When the women finally got under way they also split into two teams with Jo, Icy Lawyer Karen and Toyota Alexa in one team. The other team consisted of awesome Ruth Badger, the Scottish one with the “Gail Port-ah” type accent and the northern one with glasses, all of whom were united in their loathing of Jo. They were supposed to phone Jo before they bought anything but blatantly ignored her and tried to hang up on her whenever she phoned to rabbit endlessly on at them (cue scenes of Jo muttering to herself and rocking backwards and forwards etc). They ran around and bought 7 of the items on the list while Team Jo wasted hours wandering aimlessly round Camden looking for a dinner jacket. They were having trouble getting the last item (a tire) so Jo phoned Team Badger at like 5.30 and told them to get it and be back at the boardroom by 6. Ruth Badger’s look of pure hatred was hysterically funny to behold (and also a little scary), as was the bout of top quality swearing from all three women that followed: (“What the fuck did she say? She’s fucking joking, If she was fucking here right now I’d fuck her fucking fuck in. What the fuck have they been doing all fucking day etc.”).

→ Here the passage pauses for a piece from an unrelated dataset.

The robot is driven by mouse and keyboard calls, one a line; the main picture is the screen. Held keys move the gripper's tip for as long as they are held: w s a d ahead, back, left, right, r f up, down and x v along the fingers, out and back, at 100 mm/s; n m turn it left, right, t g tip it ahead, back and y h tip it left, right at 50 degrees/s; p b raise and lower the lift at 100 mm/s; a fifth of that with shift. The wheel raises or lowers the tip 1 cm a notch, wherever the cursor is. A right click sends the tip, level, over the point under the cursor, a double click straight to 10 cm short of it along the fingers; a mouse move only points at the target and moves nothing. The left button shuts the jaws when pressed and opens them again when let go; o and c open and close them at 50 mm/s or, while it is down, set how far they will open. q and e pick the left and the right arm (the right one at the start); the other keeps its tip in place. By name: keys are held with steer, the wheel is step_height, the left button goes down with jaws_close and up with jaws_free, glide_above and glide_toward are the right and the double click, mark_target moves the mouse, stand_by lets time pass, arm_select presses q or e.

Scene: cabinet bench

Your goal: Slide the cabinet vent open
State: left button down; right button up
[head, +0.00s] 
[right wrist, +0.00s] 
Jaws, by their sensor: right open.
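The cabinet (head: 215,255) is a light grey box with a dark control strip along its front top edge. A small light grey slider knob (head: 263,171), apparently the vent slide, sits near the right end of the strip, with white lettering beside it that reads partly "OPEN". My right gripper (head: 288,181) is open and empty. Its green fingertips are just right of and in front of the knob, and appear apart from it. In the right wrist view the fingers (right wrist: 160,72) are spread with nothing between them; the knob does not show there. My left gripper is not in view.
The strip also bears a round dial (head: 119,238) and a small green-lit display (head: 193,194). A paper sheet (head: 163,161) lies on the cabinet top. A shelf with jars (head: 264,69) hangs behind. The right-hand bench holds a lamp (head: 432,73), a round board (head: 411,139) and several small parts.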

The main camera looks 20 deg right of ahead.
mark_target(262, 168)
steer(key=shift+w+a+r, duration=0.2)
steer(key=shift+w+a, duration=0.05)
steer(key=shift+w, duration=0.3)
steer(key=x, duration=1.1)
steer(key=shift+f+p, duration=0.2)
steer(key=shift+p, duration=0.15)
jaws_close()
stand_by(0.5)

6 pm rolled around and the women managed to snatch defeat from the jaws of victory and not get the tire. They lost by £8, including a £154 penalty for the tire – so if they had got the tire they would have won by miles! The men won a dull looking “going to the races prize” but one of the women is going to be fired!

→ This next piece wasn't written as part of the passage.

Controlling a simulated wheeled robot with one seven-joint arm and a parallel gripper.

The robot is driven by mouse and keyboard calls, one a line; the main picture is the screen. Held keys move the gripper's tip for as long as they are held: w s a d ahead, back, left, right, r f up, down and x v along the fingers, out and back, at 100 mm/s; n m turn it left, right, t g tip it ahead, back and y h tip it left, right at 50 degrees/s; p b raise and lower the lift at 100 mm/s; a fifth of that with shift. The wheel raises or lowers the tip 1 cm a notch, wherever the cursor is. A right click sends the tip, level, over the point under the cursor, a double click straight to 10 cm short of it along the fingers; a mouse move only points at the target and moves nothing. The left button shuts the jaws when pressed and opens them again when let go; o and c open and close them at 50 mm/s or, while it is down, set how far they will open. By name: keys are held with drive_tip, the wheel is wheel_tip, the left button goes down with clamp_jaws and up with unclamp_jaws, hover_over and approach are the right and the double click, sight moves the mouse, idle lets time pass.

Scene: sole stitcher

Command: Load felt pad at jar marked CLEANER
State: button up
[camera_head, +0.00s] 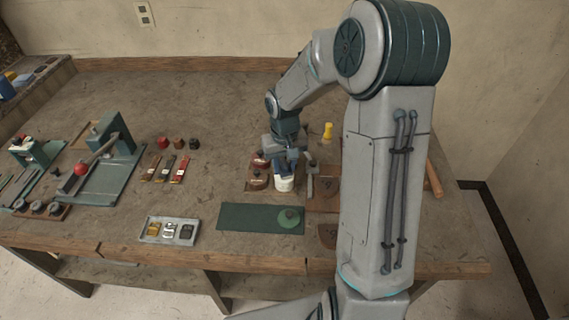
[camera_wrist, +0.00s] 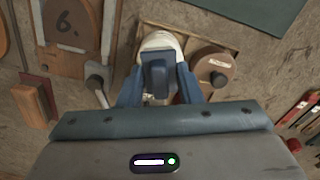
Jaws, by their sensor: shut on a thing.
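My gripper (camera_wrist: 157,92) is shut on a dark blue block (camera_wrist: 155,72), which seems to be the grip of the felt pad. The pad's felt face is hidden below it. A white jar (camera_head: 284,183) stands in a shallow wooden tray on the bench, directly under the gripper. The jar's pale rim also shows in the wrist view (camera_wrist: 160,40), around the far side of the block. I cannot tell whether the pad touches the jar's contents. No CLEANER label is readable.
A brown lidded jar (camera_wrist: 214,72) stands right beside the white jar in the wrist view. A green knobbed disc (camera_head: 289,217) lies on the green mat (camera_head: 240,218).

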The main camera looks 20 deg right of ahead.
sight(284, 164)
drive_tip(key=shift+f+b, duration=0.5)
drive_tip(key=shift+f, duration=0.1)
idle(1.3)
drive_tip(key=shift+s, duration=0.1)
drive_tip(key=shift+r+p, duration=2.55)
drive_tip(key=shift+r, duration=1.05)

The men tooled around at the race course and placed bets etc. At one point Syed made some innocuous comment about the horse in “lane 4” and all the others brayed with laughter as though he said the most ridiculous thing possible. Shut up, you dongers. Oh my god! I can’t believe I am defending Syed! If you had said that to me three weeks ago I’d have told you to piss off!

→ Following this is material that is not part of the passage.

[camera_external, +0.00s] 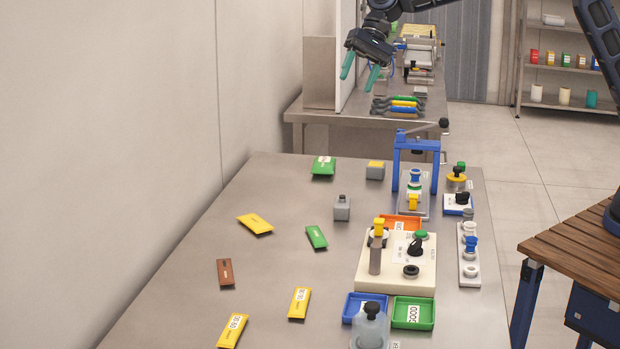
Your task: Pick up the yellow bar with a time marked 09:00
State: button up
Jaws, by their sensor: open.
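One yellow bar (255,223) lies at the left middle with no clear time label showing. A second yellow bar (302,294) with a white label lies near the front middle. A third yellow bar (229,338) with a white label lies at the front left. The label print is too small to read surely, so I cannot tell which says 09:00. My gripper (356,84) is open and empty, its green fingers pointing down, high above the table's far end and well away from the bars.
A brown bar (225,271), a green bar (316,237) and a green packet (323,166) lie nearby. A grey bottle (342,209) stands mid-table. A cream device (394,276), a blue frame (397,165) and blue and green trays (427,323) crowd the right side.

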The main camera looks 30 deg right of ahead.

Jo brought Toyota Alexa and Icy Lawyer Karen into the boardroom and said that her leadership must have worked because Team Badger did so well. Siralan suggested that this argument was bullshit (ie that people who totally ignored her succeeded!) and that she ought to think of another one. Jo then said that she was acting less mental than last time – hmmm, I beg to differ – and said it was all Karen’s fault that they had failed with the tire. Karen looked smirky and incredulous. I suspect editing shenanigans re this point so it’s hard to say who was right. Siralan accused Toyota Alexa of being too busy with flipcharts, too young and mousy and of not being good at anything. Alexa gave the usual spiel about wanting a chance to prove herself, which worked so well for Raj last time. He accused Karen of wasting time bargaining for an item that wasn’t even in stock (fair point) and accused her of being too flirty (probably still remembering sex-for-fruit-gate from week one) In the end Siralan said that he liked Jo’s moxy and that Karen hadn’t stood up for herself and was fired! Oh my god! I can see why he might have had problems with Karen but Toyota Alexa is useless and Jo is MENTAL!!! I don’t know… Maybe he just doesn’t like tall, posh, self possessed women (see Miriam last year) . Siralan then made some dopy comment about not needing another lawyer, as he’s got Margaret, who is a great lawyer but couldn’t sell a box of matches. Margaret’s facial expression said “Thanks a lot, fuckface! At least I didn’t come up with the emailer telephone!” Excellent!

Next week: The teams are mixed (I pray that Jo and her arch nemesis Ruth Badger are in the same team) and have to do a cooking task. Oh I love those – comedy gold! Samuel has a bratty fit and starts ranting about fuck ups, while making pizza! Hopefully he cries again too! Someone is a light weight and is fired (though they used that clip last week too – cheats!)